|Bookcase behind my writing desk (there's |
another smaller one to the left, on
the windowsill, with art boxes as well)
I've spent the week since returning home from Ireland in some sort of mental limbo - working during the day but then sorting paperwork and rubbish on a grand scale. I know in my heart that I need to make changes in my life; not the togetherness I share with my dear husband, but in what I still want to achieve. I was overwhelmed by the response to my open studio adventure and know I can now spread my wings, and am proud of what I have managed in 'spare' time. I am thinking this through and, regardless of what needs sorting and discarding in the rest of this rambling old house, I am first reorganising my office into an integral work-space. For the last twelve years, since we 'retired' and I started to write free-lance, this small bedroom overlooking the village green has had computer and office at one end. Gradually, in my madder moments when I thought I could maybe try to sketch and create collaged junk-journals, I introduced a few art supplies and books. Work overtook everything however as commissions grew and art has taken a back seat. Not any more!
|'Welsh Idyll' - a piece created for a magazine article|
From now onwards, the two will be interwoven. I won't go into details, but my 'writing' desk is now also where I now work at my laptop, I can see the trees and the sky, feel the sunshine on my face, and have my favourite reference books on the subjects about which I write, and some of my working notebooks, in front and to the side of me. It's not yet completed, but the vacated space where the 'big' computer stands and where I piled reference material and heavens know what, will become somewhere to lay out sketches to dry - and I can bring upstairs my second printer which will also copy in colour when I want to reproduce images for cut-and-paste.

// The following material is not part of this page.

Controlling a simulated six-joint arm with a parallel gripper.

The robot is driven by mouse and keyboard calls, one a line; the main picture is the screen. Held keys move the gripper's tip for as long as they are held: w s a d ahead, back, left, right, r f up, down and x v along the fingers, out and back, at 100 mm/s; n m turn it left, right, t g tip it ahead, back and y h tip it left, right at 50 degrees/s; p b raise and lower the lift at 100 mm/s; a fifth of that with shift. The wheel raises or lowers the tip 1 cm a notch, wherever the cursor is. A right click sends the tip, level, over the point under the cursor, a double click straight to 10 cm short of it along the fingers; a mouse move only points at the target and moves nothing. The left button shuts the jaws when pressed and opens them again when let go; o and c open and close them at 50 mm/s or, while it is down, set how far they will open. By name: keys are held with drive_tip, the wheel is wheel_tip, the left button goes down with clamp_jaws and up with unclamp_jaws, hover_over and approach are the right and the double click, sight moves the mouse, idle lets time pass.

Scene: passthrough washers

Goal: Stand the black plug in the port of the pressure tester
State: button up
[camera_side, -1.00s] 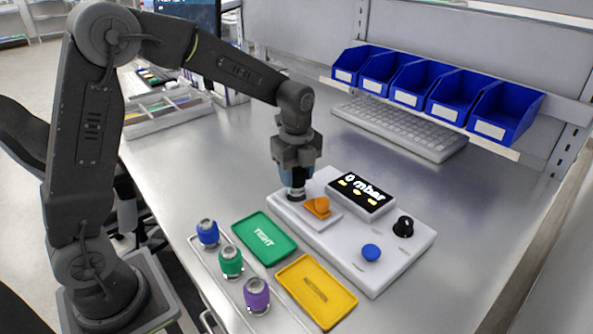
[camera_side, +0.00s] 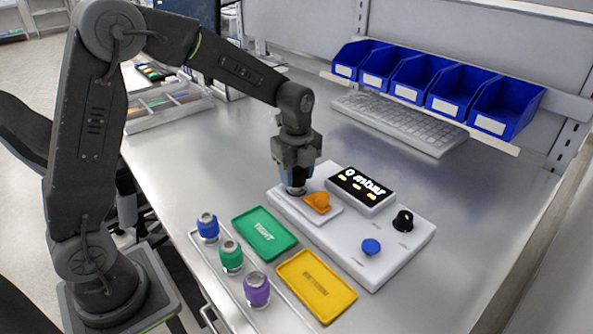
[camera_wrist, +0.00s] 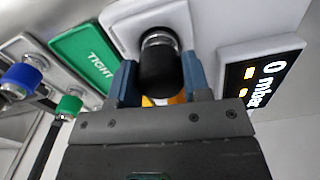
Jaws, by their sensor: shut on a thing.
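My gripper (camera_side: 297,176) is shut on the black plug, at the left end of the white pressure tester (camera_side: 395,262). In the wrist view the black plug (camera_wrist: 158,68) sits between the two blue fingertips of my gripper (camera_wrist: 160,82). A silver ring shows at the plug's far end, against the tester's pale plate (camera_wrist: 120,22). The plug looks about upright. The port is hidden under it, so I cannot tell whether the plug is seated in it. The orange clamp or lever (camera_side: 318,202) is just right of the plug. The tester's display (camera_side: 360,186) reads 0 mbar.
Blue, green and purple fittings (camera_side: 257,289) stand in a rack at the front left. A green TIGHT tray (camera_side: 264,236) and a yellow tray (camera_side: 316,287) lie before the tester. A black knob (camera_side: 403,220) and blue button (camera_side: 371,247) rise from the tester. Blue bins (camera_side: 440,95) stand behind.

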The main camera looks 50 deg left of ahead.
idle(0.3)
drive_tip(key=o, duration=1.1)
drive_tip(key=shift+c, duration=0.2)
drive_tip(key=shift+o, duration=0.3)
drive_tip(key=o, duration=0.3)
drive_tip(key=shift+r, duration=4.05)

|A mixed-media stitched fabric 'herbal', in progress (though it was actually finished!)|
I am fortunate to have a workroom / sewing room also that doubles as a laundry room but that is underground and has no daylight, and little actual space - it's mostly storage and laundry. It will take me a while to change everything around: a twelve-year itch, if you like, but something that I feel is vital to keeping my spirit young, even as my body fades. I have been trying to catalogue the TYPE of things I love to create; to analyse not so much processes (though actually those as well) but also subjects. Top of the list is that I must work in fabric AND paper, use images - my own wherever possible - incorporate threads, perhaps knitted and crocheted, and certain types of ephemera. Not bling, but what I can only describe as organic, rooted in the earth. And no matter what, I just MUST gave words - my own word-whispers and poem-spills. Topics include landscape, gardens and natural history, travel trails, and history.
|A single page from a map-trail |
(there were eight in all, backed
with calico, and decorated with
napkins and my own sketches
My ongoing projects (many started and waiting to be finished) comprise the following: a) handmade paper-scrapbook type creations, b) ditto in fabric, c) ditto in paper-AND-fabric (oh dear, how boring and repetitive that sounds), but all using a twist on various techniques that, whilst learned from tutors or gleaned from books, magazines and other people, nevertheless are never copies but my own twist on things. To that I would now add my illustrated sketchbooks and notebooks where I try to think images before words, and my attempts at creating from, say, perhaps a single word or artefact and jumping in whether it be junk-journaling or a collage or ...
The images shown here are representative of what I exhibited recently; and to all this, I would now add the burning desire to experiment with new techniques and materials; in fact to move myself upwards and onwards, never forgetting that we only have a limited time on this earth, and I never know when mine will reach the point of no-return.